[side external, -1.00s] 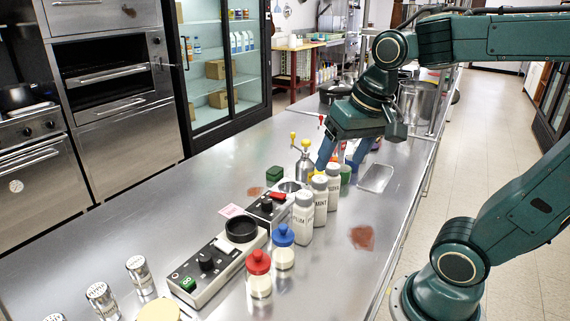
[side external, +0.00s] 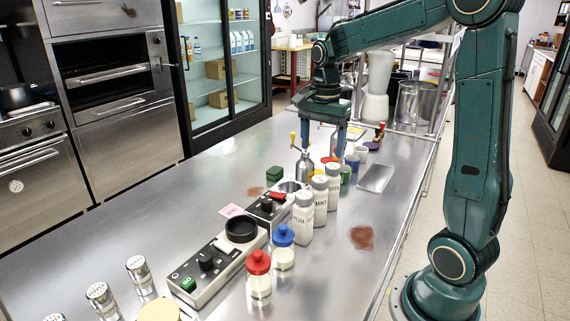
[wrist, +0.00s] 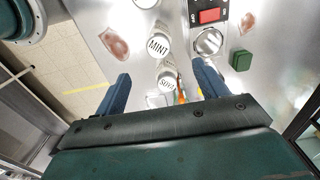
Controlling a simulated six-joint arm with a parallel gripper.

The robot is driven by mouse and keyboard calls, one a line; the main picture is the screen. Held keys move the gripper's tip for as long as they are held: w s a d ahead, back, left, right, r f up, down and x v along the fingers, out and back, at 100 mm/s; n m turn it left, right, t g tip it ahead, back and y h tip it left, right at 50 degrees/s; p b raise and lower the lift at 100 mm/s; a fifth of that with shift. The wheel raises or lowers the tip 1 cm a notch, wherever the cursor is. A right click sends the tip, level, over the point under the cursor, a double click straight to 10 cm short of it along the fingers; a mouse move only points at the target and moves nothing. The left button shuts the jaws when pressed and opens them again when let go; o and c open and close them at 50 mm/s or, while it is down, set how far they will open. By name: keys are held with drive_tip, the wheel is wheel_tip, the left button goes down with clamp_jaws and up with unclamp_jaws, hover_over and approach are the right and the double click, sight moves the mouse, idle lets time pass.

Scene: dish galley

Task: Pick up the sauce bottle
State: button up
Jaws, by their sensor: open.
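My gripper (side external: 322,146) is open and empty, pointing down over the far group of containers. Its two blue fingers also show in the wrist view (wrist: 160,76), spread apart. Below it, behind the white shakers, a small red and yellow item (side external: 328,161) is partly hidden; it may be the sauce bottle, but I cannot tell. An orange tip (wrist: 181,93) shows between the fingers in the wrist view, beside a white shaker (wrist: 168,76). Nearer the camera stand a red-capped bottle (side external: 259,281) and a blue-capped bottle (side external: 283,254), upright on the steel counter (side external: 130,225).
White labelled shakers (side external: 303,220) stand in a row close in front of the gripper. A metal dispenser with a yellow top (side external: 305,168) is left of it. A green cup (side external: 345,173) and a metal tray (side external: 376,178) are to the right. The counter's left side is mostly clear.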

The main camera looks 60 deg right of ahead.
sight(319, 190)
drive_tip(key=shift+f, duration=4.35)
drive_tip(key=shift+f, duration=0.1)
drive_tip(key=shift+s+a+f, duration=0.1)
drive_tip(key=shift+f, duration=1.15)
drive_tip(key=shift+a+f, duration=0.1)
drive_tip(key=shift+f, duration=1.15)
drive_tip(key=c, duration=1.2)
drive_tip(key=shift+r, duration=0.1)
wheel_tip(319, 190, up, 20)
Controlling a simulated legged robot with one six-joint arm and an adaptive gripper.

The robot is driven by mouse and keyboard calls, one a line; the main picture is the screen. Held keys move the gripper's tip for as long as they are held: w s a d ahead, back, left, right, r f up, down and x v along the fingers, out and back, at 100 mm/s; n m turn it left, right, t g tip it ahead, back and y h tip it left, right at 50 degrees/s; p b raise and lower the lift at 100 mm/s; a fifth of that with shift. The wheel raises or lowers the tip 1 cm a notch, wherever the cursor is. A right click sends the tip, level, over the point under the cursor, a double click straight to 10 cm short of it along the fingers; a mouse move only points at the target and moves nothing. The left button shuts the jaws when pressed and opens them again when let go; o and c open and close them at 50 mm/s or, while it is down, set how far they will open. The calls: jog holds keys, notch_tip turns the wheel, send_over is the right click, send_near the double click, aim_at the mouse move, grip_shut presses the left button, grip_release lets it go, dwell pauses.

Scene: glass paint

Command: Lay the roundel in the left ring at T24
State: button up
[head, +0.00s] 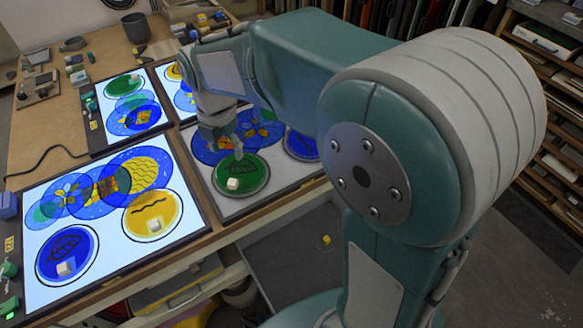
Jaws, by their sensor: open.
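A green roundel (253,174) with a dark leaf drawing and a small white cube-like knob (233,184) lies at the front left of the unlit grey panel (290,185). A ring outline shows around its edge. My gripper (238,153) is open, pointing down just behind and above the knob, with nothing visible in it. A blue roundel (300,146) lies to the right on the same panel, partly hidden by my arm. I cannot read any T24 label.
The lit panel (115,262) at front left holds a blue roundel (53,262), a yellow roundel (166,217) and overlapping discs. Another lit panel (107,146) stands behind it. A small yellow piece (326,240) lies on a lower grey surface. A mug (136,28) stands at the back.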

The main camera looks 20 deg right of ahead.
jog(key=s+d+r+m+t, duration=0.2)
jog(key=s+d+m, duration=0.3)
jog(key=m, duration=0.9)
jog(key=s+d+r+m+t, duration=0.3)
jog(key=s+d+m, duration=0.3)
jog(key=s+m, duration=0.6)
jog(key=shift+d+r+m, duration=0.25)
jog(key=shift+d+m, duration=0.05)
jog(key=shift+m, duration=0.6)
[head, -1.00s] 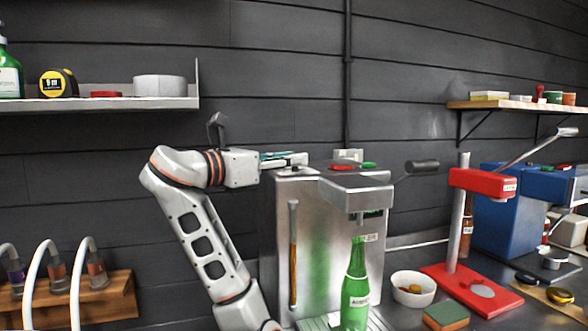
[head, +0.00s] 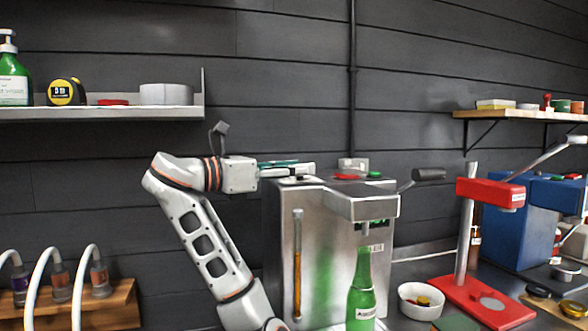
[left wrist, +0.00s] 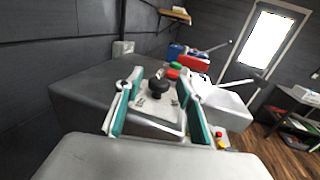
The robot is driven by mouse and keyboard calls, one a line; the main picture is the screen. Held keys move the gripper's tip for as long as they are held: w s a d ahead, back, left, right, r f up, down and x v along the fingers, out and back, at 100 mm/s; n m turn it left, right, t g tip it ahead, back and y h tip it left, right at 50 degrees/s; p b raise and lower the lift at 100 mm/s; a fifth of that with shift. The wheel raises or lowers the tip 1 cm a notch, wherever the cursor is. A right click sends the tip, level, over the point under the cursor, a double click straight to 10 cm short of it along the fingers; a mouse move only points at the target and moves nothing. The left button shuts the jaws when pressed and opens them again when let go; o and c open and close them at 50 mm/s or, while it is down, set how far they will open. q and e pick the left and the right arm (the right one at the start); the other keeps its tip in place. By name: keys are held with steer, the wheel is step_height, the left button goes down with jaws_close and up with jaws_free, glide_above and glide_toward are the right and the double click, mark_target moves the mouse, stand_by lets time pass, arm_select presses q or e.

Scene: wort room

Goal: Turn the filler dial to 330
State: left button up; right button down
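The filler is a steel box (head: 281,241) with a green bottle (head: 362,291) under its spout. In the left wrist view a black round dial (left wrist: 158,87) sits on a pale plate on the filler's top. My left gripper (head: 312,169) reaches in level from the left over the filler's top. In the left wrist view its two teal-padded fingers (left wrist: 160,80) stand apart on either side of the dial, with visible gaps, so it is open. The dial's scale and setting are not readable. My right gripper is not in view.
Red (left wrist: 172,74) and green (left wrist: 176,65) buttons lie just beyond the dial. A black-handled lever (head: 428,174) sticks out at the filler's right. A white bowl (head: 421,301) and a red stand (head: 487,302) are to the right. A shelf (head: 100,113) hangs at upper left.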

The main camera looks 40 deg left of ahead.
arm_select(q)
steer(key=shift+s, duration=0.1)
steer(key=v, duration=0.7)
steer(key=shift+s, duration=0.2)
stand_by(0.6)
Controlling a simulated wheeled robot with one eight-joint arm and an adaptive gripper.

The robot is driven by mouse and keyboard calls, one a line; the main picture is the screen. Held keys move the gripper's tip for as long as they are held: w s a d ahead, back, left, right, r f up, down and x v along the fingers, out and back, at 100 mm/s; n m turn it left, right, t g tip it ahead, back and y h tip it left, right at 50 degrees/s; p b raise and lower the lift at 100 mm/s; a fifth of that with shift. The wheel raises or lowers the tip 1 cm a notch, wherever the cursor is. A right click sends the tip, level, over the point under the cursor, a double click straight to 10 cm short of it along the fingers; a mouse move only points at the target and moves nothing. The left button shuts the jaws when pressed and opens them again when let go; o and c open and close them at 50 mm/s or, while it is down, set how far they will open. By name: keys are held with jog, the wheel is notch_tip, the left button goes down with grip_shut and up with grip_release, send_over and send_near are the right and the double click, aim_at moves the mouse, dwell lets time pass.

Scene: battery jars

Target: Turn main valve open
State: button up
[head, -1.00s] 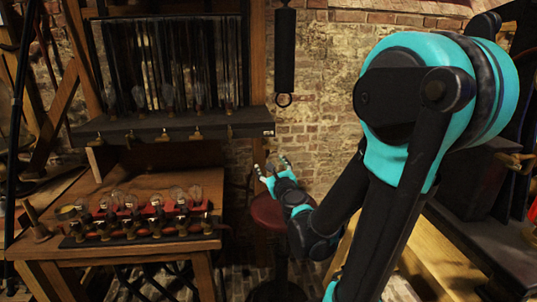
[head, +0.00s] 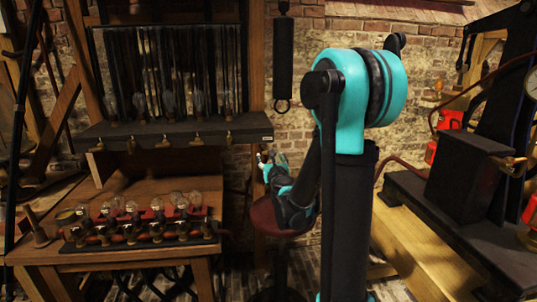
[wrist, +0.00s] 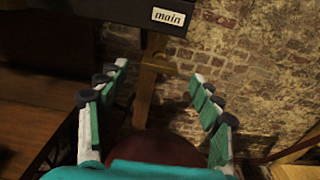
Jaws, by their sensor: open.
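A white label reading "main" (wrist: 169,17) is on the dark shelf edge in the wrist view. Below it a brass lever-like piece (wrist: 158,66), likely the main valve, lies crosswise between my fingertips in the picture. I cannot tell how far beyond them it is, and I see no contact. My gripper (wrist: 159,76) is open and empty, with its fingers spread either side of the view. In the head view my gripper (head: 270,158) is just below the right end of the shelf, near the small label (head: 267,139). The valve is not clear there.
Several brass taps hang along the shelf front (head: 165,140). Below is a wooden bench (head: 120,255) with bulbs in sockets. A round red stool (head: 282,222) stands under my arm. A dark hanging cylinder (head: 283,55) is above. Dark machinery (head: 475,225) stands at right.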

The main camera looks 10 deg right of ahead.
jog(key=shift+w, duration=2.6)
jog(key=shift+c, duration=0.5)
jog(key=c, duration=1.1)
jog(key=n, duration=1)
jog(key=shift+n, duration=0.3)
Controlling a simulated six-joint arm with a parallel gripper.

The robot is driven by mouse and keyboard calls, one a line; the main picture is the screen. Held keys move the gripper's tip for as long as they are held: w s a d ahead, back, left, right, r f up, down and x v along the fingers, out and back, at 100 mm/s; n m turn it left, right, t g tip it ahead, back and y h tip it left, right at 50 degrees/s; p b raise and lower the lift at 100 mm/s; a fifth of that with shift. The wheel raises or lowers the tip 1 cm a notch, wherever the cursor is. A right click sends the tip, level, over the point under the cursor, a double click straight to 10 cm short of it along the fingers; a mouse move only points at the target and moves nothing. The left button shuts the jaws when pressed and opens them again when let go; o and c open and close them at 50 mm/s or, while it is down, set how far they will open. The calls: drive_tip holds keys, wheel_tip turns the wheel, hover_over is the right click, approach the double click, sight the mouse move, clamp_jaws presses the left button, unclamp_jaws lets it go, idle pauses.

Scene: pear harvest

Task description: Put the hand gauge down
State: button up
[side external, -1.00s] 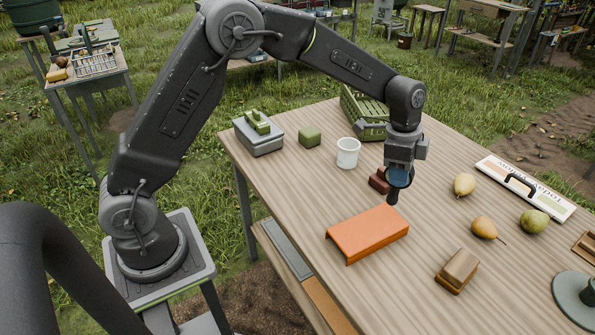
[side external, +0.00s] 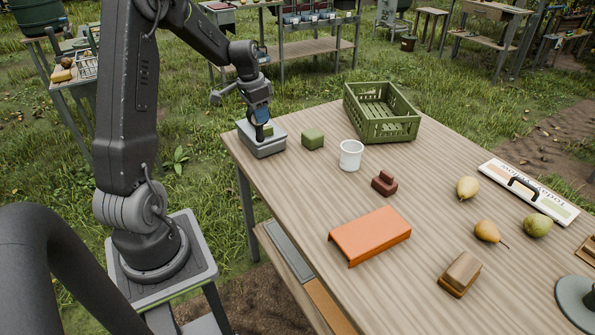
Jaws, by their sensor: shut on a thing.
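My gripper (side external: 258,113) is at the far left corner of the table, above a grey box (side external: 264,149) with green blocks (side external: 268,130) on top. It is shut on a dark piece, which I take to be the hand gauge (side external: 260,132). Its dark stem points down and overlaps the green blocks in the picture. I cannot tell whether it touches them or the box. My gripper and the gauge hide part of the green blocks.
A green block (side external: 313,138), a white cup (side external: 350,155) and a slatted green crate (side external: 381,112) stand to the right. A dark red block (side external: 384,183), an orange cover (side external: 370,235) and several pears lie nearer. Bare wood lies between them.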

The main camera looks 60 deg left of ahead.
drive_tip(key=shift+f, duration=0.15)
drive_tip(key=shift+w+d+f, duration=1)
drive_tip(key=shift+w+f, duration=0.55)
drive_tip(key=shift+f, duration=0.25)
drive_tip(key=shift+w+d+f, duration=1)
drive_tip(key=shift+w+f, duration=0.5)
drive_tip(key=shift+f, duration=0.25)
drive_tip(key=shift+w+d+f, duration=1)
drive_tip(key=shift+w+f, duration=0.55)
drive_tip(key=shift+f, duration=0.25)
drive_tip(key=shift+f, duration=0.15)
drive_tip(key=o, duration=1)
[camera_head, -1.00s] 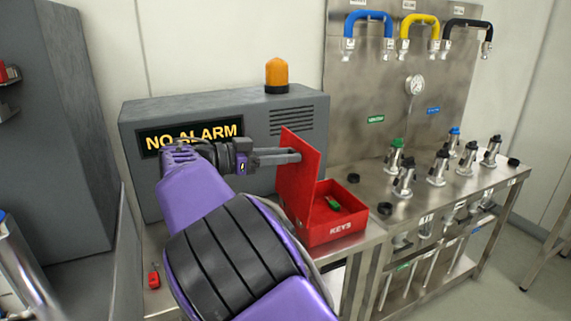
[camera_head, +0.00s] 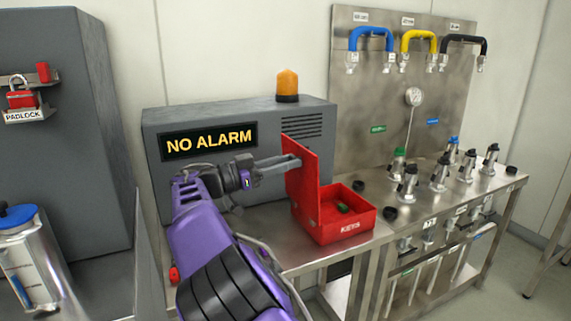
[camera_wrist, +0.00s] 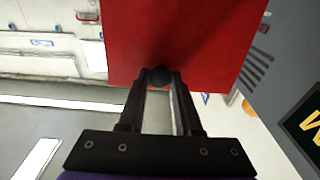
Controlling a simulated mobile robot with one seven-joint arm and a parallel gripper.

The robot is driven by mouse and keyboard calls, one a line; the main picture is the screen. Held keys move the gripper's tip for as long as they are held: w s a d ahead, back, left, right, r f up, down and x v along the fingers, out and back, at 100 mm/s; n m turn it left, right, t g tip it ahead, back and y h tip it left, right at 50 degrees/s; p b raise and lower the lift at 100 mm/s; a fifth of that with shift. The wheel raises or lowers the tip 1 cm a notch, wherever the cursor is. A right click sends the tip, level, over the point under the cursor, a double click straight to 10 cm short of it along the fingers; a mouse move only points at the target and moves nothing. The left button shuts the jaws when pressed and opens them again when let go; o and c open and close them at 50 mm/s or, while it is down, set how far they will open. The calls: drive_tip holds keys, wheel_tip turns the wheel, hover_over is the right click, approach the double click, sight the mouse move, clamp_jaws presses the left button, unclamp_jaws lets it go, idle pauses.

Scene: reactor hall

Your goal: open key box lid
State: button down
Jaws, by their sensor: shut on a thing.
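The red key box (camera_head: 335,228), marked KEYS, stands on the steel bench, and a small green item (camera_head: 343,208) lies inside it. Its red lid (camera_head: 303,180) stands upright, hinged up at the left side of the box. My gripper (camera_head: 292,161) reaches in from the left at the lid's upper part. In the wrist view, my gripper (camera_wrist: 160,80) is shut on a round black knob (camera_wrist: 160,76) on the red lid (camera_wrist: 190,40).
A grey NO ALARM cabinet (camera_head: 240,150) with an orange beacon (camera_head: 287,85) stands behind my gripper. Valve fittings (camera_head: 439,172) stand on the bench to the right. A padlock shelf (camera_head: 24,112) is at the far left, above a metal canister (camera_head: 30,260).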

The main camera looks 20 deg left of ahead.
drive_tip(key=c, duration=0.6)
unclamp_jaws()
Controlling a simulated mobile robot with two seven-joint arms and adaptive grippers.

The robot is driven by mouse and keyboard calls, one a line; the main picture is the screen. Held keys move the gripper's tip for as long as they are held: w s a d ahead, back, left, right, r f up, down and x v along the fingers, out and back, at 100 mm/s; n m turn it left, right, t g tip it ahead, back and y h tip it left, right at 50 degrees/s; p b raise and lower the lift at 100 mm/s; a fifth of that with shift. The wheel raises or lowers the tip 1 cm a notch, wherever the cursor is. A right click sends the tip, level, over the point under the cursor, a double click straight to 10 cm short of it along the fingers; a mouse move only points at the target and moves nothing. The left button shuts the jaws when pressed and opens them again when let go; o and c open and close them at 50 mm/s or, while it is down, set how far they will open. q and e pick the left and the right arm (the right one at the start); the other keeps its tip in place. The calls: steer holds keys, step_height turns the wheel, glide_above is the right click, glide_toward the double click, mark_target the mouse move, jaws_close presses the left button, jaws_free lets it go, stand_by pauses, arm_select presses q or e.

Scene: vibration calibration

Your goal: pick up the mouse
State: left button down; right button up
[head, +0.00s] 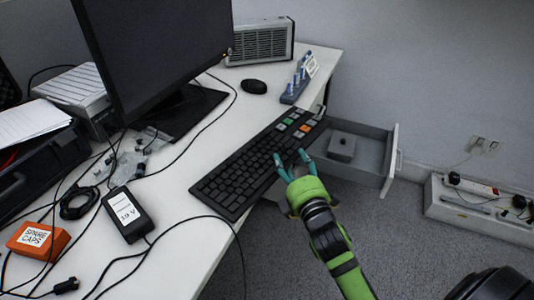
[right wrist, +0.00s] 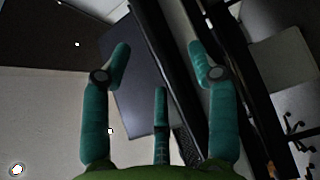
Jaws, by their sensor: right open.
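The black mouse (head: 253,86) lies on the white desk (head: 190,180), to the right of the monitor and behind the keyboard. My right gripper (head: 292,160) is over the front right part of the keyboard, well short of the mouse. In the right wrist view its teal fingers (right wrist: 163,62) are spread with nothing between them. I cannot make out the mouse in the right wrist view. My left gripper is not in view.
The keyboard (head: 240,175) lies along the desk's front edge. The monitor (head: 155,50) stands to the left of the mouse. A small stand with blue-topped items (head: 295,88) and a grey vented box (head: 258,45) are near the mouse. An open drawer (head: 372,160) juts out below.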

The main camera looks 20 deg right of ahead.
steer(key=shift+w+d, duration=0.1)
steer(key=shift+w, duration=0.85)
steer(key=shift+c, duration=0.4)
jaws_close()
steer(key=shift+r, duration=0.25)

— Description of the task —
Extract each line holding the string "Your".

— Result of this exercise —
Your goal: open key box lid
Your goal: pick up the mouse

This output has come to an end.